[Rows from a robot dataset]
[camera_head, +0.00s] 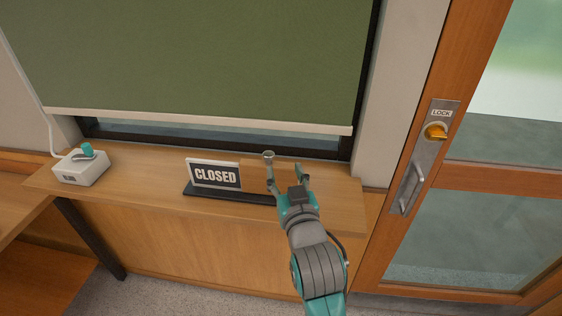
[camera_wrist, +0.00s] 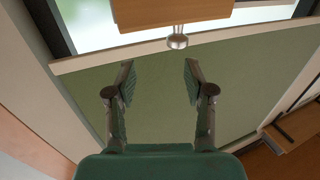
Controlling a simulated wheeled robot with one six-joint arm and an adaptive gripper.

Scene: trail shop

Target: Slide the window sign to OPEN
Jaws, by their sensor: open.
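The window sign stands on the wooden ledge in the head view, its white-on-dark CLOSED panel (camera_head: 215,175) showing at left. A plain wooden sliding cover (camera_head: 252,176) hides the sign's right part. A round metal knob (camera_head: 268,155) appears at the cover's top. My gripper (camera_head: 287,174) is in front of the cover, open and empty. In the wrist view, the cover (camera_wrist: 172,12) and the knob (camera_wrist: 178,41) lie beyond my open fingertips (camera_wrist: 160,72). The knob is slightly right of the middle between them and apart from both.
A green blind (camera_head: 190,60) hangs behind the ledge (camera_head: 130,187). A white box with a teal knob (camera_head: 80,168) sits at the ledge's left end. A wooden door with a LOCK plate (camera_head: 430,155) and handle stands at right.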

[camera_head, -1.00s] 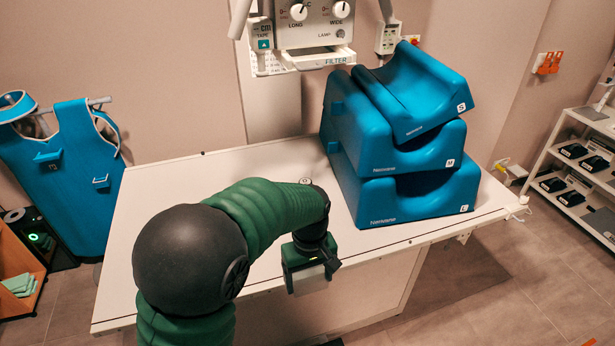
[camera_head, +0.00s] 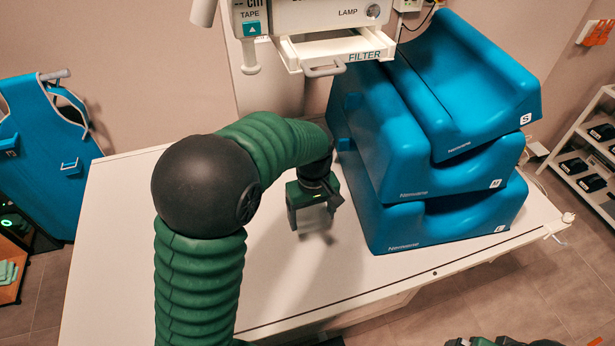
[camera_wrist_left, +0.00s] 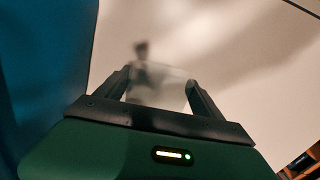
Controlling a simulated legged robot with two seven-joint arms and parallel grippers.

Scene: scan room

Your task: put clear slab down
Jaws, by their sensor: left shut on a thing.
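My left gripper (camera_head: 312,218) points down over the white table (camera_head: 130,215), just left of the stacked blue blocks. In the left wrist view its two dark fingers (camera_wrist_left: 158,78) are shut on the clear slab (camera_wrist_left: 168,88). The slab is see-through and faint, its far edge showing against the pale tabletop. In the head view the slab is hard to make out below the gripper. I cannot tell whether it touches the table.
Three blue blocks (camera_head: 400,235) are stacked on the table's right part. A white machine with a filter tray (camera_head: 335,50) hangs behind. The table's left and front parts are clear. A blue apron (camera_head: 45,150) hangs at left, and shelves (camera_head: 590,165) stand at right.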

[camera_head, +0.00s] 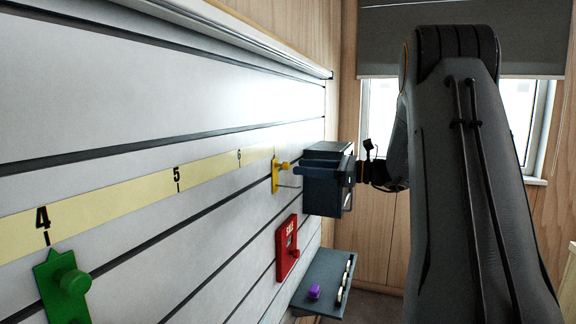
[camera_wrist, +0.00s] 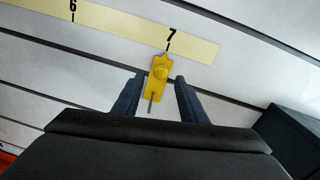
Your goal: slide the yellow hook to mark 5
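The yellow hook (camera_head: 276,173) hangs on the slatted wall near the far end of the yellow number strip. In the wrist view the yellow hook (camera_wrist: 158,72) sits just under the 7 mark (camera_wrist: 169,40), its knob facing me. My gripper (camera_wrist: 153,85) is open, with one finger on each side of the hook and visible gaps to it. In the head view my gripper (camera_head: 296,172) is at the wall by the hook, its fingers partly hidden. Mark 5 (camera_head: 177,180) is on the strip to the left of the hook, with bare strip below its number.
A green hook (camera_head: 66,287) hangs under mark 4 (camera_head: 43,222). A red sign (camera_head: 287,248) is on the wall below the yellow hook. A grey shelf (camera_head: 316,300) with a purple knob-like object (camera_head: 314,291) is lower down. The strip between marks 5 and 6 looks clear.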

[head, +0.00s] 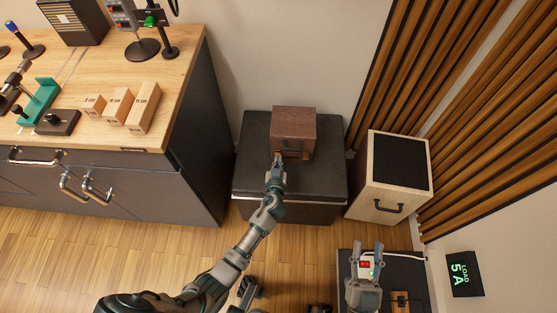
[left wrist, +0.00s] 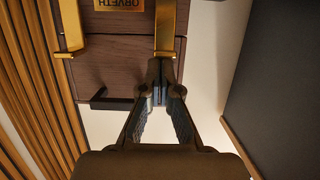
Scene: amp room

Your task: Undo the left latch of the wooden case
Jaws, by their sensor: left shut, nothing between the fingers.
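The brown wooden case (head: 294,122) sits on a dark grey box. In the left wrist view its front appears upside down, with a brass nameplate (left wrist: 119,4) and two brass latches. One latch (left wrist: 167,28) is at the picture's right, which is the case's left latch; the other (left wrist: 70,30) is at the picture's left. My left gripper (head: 277,159) is at the left part of the case front. In the wrist view its shut, empty fingertips (left wrist: 159,85) are close to the end of the left latch; contact is unclear. My right gripper (head: 368,249) is open, away from the case.
The dark grey box (head: 255,180) has bare room around the case. A wooden workbench (head: 110,70) is at the left. A device with a red switch (head: 365,264) is by my right gripper.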

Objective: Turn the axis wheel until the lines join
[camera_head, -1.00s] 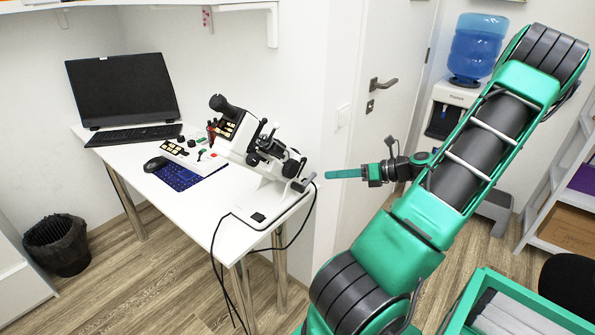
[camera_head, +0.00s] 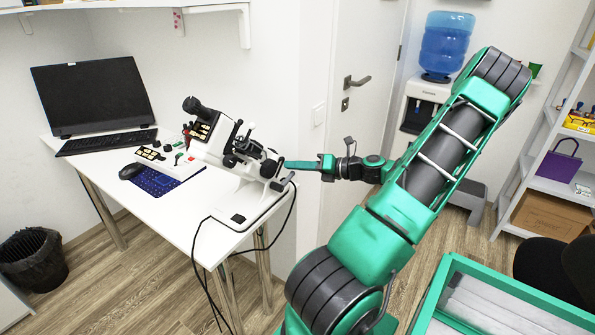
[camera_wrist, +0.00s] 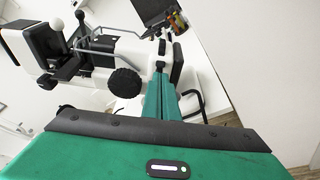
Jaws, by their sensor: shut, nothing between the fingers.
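The white and black eye instrument (camera_head: 237,150) stands tilted on its white base on the desk. In the head view my gripper (camera_head: 290,164) points left, its tip at the instrument's right end; I cannot tell whether it touches. In the wrist view my gripper's green fingers (camera_wrist: 166,88) are together and empty, reaching towards the instrument. A round black ribbed knob (camera_wrist: 125,83) sits just left of the fingers, apart from them in the picture. It may be the axis wheel, but I cannot be sure. No lines are visible in either view.
The white desk (camera_head: 185,215) also holds a monitor (camera_head: 92,95), a keyboard (camera_head: 107,141), a mouse (camera_head: 131,171) and a blue pad (camera_head: 160,182). Black cables (camera_head: 200,262) hang from its front edge. A door (camera_head: 365,60) and water dispenser (camera_head: 425,95) stand behind my arm.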

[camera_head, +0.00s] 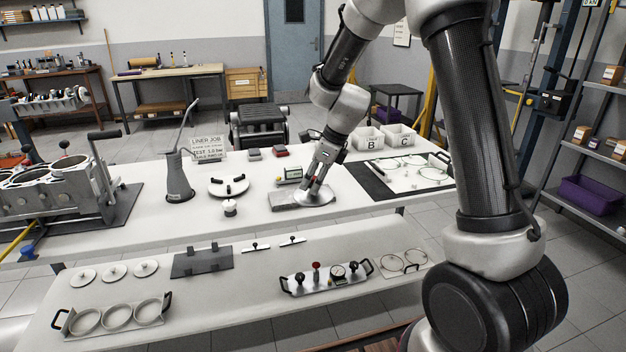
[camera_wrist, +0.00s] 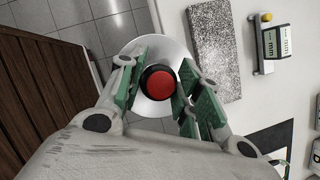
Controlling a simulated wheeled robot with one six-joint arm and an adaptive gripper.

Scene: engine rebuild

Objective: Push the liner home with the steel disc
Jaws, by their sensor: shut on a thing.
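My gripper (camera_wrist: 157,86) is shut on the black, red-topped knob (camera_wrist: 159,84) of a round, pale steel disc (camera_wrist: 150,107). In the head view, the disc (camera_head: 317,196) is below my gripper (camera_head: 313,183) and overlaps a grey plate in the picture. The wrist view shows it apart from that plate, near the table edge. The engine block (camera_head: 62,196) stands at the far left with open round bores. Whether a liner sits in a bore is too small to tell. Several ring-shaped liners (camera_head: 117,318) stand in a handled rack on the front bench.
The grey plate (camera_head: 285,203) and a digital gauge (camera_head: 290,175) lie near the gripper. White bins (camera_head: 368,138) are behind.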

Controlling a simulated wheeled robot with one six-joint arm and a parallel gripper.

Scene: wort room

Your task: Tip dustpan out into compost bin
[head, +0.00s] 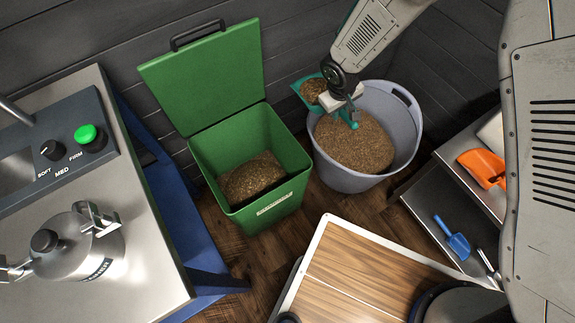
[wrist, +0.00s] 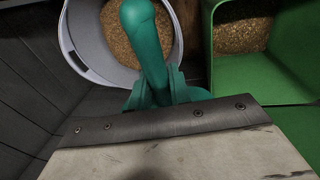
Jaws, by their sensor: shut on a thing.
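The teal dustpan (head: 298,94) hangs over the back left rim of the grey tub (head: 404,150) in the head view, with brown grain-like stuff in its pan. My gripper (head: 344,101) is shut on the dustpan's handle, which also shows in the wrist view (wrist: 146,42). The pan itself is hidden in the wrist view. The green bin (head: 290,160) stands left of the tub, lid (head: 205,75) open against the wall, with brown stuff inside. I take it as the compost bin; its label is too small to read. It also shows at right in the wrist view (wrist: 270,85).
The tub holds a broad heap of brown grain (head: 355,145). A steel counter (head: 150,250) with a knob panel and kettle-like pot (head: 80,245) is at left. A wooden-topped surface (head: 350,270) is in front. Shelves at right hold an orange scoop (head: 483,167) and a blue scoop (head: 453,238).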

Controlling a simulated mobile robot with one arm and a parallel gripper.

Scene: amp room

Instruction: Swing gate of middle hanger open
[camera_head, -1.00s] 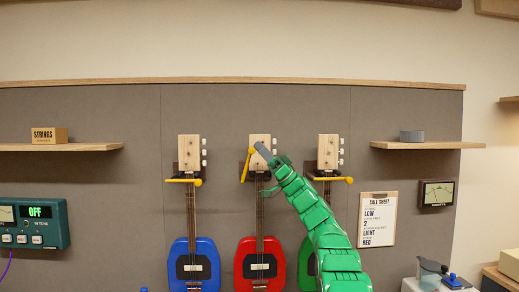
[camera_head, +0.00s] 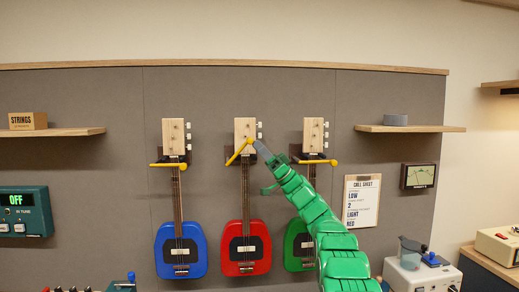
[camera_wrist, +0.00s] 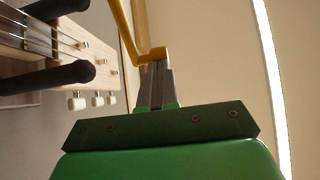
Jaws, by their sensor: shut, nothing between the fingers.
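The red guitar (camera_head: 246,240) hangs on the wall panel in the middle hanger, its pale headstock (camera_head: 244,128) above. That hanger's yellow gate (camera_head: 238,152) slants from lower left to upper right, not level like its neighbours. My gripper (camera_head: 260,145) is just right of the gate's upper end. In the wrist view my shut, empty fingers (camera_wrist: 157,85) point at the bent end of the yellow gate (camera_wrist: 128,32) and appear to touch it. The two black hanger prongs (camera_wrist: 50,77) and the headstock lie to the left there.
A blue guitar (camera_head: 181,245) hangs to the left and a green guitar (camera_head: 297,245) to the right, partly behind my arm. Their yellow gates (camera_head: 167,165) (camera_head: 320,161) lie level across the hangers. Shelves (camera_head: 410,129) flank them. The wall above is clear.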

**Request:** Return all lines containing the word "task".

**The output:**
Your task: put clear slab down
Your task: Undo the left latch of the wooden case
Your task: Tip dustpan out into compost bin

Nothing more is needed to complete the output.